* Aim of the task
Sort through the data and copy the lines holding the word "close".

* Dataset section
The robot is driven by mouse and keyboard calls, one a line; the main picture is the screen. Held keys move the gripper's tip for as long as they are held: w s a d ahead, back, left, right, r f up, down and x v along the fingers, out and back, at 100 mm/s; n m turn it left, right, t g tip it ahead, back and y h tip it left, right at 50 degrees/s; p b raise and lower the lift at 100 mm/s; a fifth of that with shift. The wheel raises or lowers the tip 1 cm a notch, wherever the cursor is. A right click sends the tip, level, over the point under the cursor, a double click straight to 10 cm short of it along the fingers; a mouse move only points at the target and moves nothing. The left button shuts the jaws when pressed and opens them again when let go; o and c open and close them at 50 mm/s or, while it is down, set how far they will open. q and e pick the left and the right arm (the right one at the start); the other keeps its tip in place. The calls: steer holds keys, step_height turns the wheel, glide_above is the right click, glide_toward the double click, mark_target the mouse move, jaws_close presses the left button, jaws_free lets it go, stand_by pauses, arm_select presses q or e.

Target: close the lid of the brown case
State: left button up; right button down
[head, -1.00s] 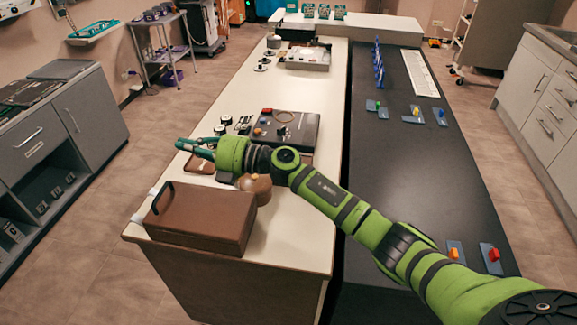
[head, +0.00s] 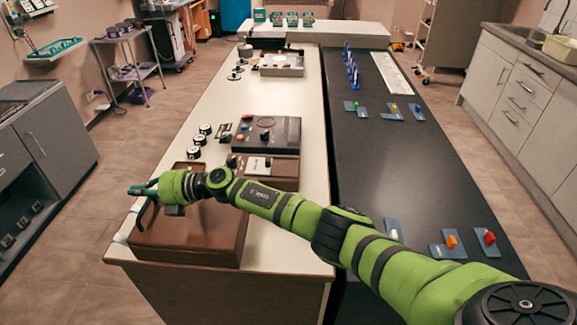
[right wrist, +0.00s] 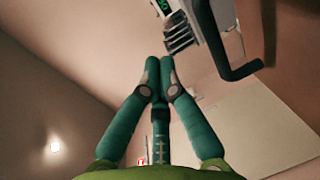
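The brown case (head: 205,241) sits at the near left end of the white-topped table. Its lid looks down flat, though my arm crosses over part of it. A dark curved handle (head: 145,214) shows at its left side. My right gripper (head: 140,189) is above the case's far left edge, its green fingers pointing left. I cannot tell whether it touches the lid. In the right wrist view the fingertips of the right gripper (right wrist: 160,72) are together with nothing visible between them. A black bar-like handle (right wrist: 235,72) shows beyond them there. My left gripper is not in view.
Behind the case are a dark flat box (head: 267,135), another brown box (head: 284,172) and several small round black items (head: 200,140). A black counter (head: 400,170) with colored pieces on blue plates runs along the right.

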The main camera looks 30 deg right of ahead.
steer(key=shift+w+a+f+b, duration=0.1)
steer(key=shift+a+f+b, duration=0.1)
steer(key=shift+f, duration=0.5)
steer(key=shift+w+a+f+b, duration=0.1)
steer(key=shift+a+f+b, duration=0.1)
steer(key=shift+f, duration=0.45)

* Finished exercise
The robot is driven by mouse and keyboard calls, one a line; the main picture is the screen. Held keys move the gripper's tip for as long as they are held: w s a d ahead, back, left, right, r f up, down and x v along the fingers, out and back, at 100 mm/s; n m turn it left, right, t g tip it ahead, back and y h tip it left, right at 50 degrees/s; p b raise and lower the lift at 100 mm/s; a fifth of that with shift. The wheel raises or lowers the tip 1 cm a notch, wherever the cursor is. A right click sends the tip, level, over the point under the cursor, a double click straight to 10 cm short of it along the fingers; a mouse move only points at the target and moves nothing. The left button shuts the jaws when pressed and opens them again when let go; o and c open and close them at 50 mm/s or, while it is down, set how far they will open. q and e pick the left and the right arm (the right one at the start); the other keeps its tip in place. The calls: steer holds keys, step_height turns the wheel, glide_above is the right click, glide_toward the double click, mark_target the mouse move, jaws_close presses the left button, jaws_free lets it go, stand_by pauses, arm_select presses q or e.
Target: close the lid of the brown case

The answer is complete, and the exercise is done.